───── GIVEN MATERIAL ─────

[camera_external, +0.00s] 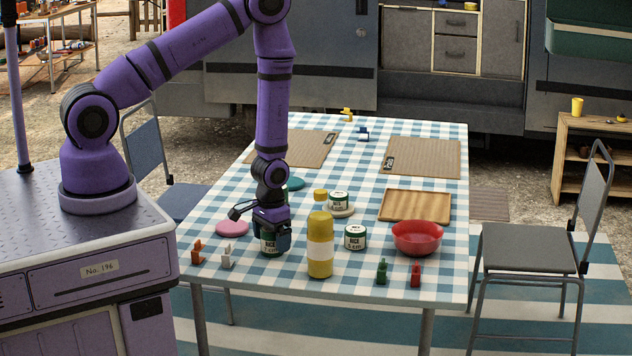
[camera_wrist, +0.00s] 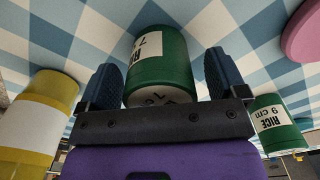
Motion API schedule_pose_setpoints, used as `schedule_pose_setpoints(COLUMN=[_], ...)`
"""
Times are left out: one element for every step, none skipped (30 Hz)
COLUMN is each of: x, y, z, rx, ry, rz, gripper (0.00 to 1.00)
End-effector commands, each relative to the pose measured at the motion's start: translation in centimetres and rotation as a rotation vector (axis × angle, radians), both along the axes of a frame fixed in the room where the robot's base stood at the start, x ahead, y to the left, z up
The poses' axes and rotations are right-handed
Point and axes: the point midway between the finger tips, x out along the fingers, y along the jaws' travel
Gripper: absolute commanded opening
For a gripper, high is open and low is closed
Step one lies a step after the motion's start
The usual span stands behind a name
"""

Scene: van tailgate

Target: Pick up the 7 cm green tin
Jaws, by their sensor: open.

─────

Write out each line of the listing above, exactly, from its first line to the line holding "End-effector commands, each", inclusive. Skip the pictures.

* _SOLVED EXERCISE_
[camera_external, +0.00s] 
[camera_wrist, +0.00s] 
Motion API schedule_pose_setpoints, used as `schedule_pose_setpoints(COLUMN=[_], ...)`
"""
Times are left out: one element for every step, none skipped (30 Hz)
COLUMN is each of: x, y, z, rx, ry, rz, gripper (0.00 to 1.00)
End-effector commands, each relative to the pose measured at the motion's start: translation in centimetres and rotation as a rotation vector (axis × angle, radians), both along the axes of a frame fixed in the room where the robot's base stood at the start, x ahead, y to the left, z up

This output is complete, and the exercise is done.